:: Records supplied
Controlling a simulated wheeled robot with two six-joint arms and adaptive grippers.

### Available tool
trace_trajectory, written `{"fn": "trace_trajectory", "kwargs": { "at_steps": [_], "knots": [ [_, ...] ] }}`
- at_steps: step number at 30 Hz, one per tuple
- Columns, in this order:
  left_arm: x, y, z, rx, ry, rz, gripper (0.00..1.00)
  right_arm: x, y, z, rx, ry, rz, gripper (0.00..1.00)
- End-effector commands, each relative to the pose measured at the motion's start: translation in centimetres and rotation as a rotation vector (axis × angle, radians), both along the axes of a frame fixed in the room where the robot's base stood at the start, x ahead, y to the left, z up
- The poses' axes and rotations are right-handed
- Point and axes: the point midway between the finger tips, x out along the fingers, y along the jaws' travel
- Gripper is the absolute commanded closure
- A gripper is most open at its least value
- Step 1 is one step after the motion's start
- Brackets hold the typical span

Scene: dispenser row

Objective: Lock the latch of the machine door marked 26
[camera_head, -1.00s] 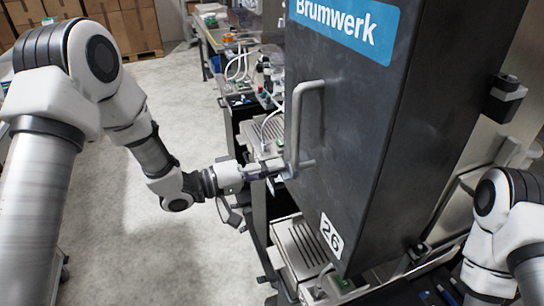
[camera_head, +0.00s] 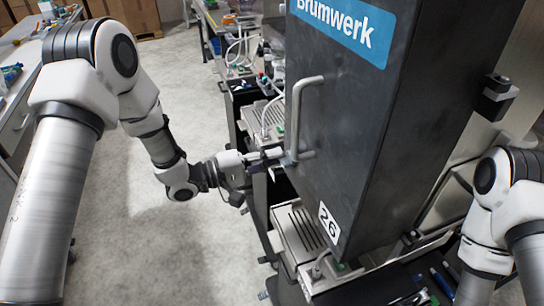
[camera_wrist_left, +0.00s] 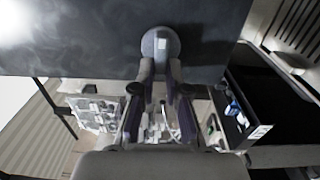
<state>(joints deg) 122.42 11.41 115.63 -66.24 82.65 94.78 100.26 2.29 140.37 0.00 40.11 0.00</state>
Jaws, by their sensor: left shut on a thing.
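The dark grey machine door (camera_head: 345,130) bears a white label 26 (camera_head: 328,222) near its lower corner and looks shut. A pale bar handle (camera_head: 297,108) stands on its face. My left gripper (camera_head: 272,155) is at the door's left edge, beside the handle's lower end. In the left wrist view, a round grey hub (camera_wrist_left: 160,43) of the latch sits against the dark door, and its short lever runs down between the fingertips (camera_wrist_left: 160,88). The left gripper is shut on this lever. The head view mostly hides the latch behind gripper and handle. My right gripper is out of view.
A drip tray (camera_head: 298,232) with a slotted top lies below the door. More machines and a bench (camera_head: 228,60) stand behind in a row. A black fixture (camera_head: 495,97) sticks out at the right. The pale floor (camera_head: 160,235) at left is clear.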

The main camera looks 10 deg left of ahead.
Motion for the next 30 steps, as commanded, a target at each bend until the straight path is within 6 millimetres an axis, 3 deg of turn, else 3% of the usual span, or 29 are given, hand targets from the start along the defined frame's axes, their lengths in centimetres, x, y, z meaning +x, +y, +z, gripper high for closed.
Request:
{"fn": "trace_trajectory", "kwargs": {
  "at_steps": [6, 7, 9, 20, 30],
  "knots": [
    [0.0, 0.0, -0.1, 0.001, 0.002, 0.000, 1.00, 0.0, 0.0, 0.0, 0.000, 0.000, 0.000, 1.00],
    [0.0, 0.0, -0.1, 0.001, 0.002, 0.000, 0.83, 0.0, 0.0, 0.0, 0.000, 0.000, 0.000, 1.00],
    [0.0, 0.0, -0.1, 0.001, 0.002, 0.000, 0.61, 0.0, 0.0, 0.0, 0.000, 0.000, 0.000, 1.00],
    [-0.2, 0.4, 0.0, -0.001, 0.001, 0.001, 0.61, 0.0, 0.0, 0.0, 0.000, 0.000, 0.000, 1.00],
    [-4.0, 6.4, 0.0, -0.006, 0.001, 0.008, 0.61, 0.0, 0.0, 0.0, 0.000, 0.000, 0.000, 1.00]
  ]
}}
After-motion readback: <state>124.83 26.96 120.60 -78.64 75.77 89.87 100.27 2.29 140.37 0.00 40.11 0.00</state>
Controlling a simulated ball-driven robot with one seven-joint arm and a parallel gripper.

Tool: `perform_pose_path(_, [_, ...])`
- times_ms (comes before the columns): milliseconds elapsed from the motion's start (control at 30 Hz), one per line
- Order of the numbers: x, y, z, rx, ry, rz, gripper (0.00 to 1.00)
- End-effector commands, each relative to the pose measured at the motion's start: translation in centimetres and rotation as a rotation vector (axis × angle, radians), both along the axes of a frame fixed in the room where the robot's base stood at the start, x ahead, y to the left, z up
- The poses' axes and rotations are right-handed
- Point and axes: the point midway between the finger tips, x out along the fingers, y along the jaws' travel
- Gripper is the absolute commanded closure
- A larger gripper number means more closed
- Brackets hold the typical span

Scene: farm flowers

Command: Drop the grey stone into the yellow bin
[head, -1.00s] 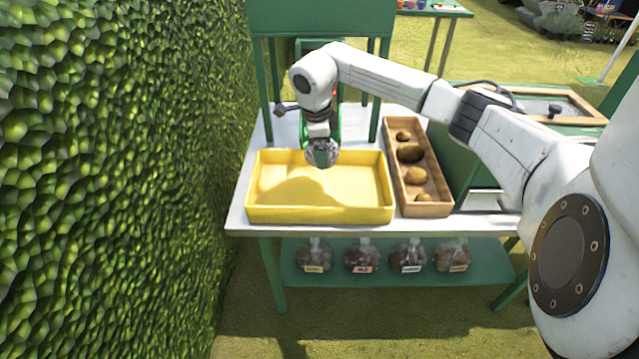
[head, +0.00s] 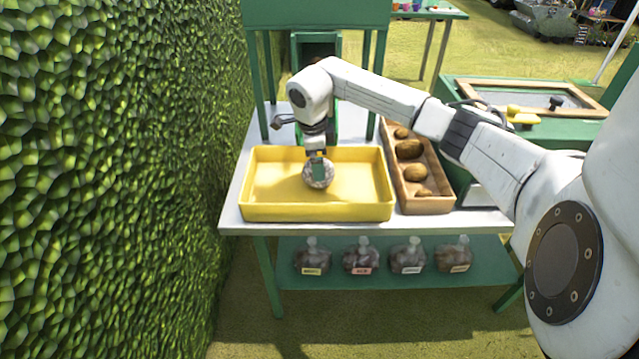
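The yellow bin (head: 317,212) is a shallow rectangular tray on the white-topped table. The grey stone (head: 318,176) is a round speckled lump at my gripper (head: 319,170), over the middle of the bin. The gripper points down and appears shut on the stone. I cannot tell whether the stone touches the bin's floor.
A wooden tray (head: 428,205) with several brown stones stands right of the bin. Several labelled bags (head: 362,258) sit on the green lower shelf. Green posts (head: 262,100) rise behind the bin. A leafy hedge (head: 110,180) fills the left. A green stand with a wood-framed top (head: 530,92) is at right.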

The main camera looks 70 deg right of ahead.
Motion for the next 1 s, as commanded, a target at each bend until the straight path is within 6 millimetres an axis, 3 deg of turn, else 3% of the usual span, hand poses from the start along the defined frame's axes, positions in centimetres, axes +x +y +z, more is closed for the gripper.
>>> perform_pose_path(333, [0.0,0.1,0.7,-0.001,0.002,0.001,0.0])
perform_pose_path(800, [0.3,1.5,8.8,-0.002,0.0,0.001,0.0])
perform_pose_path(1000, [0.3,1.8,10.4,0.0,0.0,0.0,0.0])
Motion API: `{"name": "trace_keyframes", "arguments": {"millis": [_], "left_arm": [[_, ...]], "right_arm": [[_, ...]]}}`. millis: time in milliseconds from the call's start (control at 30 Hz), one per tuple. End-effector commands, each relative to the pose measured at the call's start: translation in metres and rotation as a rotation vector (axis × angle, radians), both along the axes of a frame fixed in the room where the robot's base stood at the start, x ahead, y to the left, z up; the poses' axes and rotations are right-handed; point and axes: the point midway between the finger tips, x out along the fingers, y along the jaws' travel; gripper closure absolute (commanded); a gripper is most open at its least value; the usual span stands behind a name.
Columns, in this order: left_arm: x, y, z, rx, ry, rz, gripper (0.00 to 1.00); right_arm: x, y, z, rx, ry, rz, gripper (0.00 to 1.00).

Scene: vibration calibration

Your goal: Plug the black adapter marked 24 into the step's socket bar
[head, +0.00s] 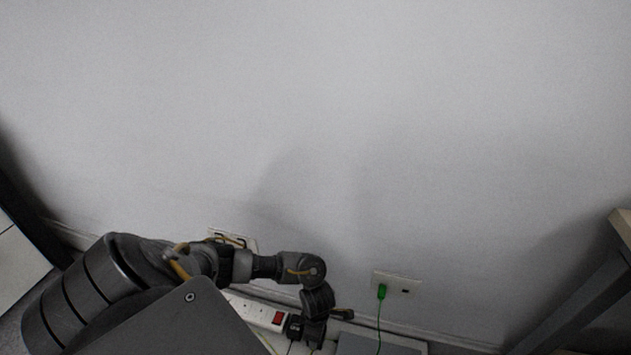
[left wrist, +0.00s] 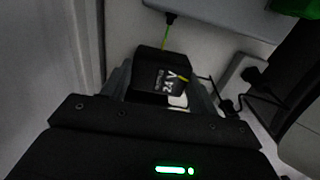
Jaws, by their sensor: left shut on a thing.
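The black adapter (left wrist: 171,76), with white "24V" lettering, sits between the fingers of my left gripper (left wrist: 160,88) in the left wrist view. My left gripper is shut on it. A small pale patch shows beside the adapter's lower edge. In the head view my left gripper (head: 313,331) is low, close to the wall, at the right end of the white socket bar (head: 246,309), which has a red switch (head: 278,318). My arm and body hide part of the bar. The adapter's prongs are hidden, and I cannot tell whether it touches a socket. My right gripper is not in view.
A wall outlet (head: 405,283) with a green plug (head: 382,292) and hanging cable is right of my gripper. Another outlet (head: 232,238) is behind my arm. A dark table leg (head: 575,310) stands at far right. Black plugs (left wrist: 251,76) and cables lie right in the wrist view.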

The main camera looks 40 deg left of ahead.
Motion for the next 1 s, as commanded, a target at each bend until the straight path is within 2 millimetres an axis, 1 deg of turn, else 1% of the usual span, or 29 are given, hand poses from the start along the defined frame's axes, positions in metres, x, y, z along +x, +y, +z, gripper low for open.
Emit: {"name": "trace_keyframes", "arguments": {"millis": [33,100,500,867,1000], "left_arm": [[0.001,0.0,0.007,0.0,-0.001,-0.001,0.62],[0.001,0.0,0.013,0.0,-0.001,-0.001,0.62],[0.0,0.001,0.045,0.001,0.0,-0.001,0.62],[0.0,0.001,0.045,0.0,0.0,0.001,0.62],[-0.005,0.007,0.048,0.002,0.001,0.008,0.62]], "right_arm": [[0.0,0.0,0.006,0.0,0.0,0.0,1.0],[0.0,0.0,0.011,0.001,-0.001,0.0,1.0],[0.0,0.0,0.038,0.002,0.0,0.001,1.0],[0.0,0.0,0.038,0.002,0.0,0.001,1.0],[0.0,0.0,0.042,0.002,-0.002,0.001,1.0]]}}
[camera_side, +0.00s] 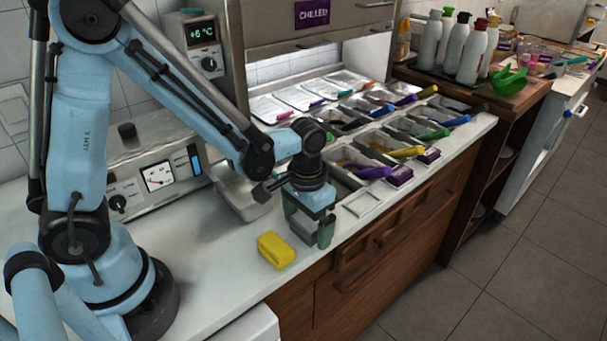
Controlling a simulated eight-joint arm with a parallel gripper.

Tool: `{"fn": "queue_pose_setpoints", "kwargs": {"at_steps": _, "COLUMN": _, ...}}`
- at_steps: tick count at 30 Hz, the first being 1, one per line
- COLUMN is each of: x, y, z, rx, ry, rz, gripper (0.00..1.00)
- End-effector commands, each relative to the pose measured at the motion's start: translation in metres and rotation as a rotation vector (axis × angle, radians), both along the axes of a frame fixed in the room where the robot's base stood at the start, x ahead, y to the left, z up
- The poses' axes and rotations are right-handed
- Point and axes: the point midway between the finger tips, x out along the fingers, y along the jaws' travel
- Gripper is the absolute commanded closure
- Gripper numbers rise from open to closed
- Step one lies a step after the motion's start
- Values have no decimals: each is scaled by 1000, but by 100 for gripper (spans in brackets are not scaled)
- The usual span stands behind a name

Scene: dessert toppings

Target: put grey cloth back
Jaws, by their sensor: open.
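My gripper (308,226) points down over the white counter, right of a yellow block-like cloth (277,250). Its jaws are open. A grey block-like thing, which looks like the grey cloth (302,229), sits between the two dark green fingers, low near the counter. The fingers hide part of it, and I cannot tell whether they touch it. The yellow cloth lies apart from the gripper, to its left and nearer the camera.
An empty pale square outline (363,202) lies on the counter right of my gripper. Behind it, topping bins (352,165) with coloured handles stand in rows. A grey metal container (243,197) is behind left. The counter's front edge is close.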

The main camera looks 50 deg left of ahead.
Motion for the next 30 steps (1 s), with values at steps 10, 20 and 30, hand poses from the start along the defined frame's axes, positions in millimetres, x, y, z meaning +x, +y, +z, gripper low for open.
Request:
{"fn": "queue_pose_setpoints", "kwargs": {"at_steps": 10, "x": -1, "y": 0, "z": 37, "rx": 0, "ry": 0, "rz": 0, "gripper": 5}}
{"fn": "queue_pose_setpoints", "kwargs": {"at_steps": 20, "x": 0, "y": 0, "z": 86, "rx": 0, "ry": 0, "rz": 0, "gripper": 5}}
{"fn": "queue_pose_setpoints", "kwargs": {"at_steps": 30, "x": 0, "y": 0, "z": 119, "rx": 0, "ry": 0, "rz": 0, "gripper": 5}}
::::
_Stated exercise:_ Quote the lines above exactly, starting with the one that has "- A larger gripper number means more closed" and ending with the one that has "[head, -1.00s]"; drop the pictures and include nothing else.

_Full answer:_
- A larger gripper number means more closed
- Brackets hold the typical span

Scene: farm flowers

Command: Drop the grey stone into the yellow bin
[head, -1.00s] 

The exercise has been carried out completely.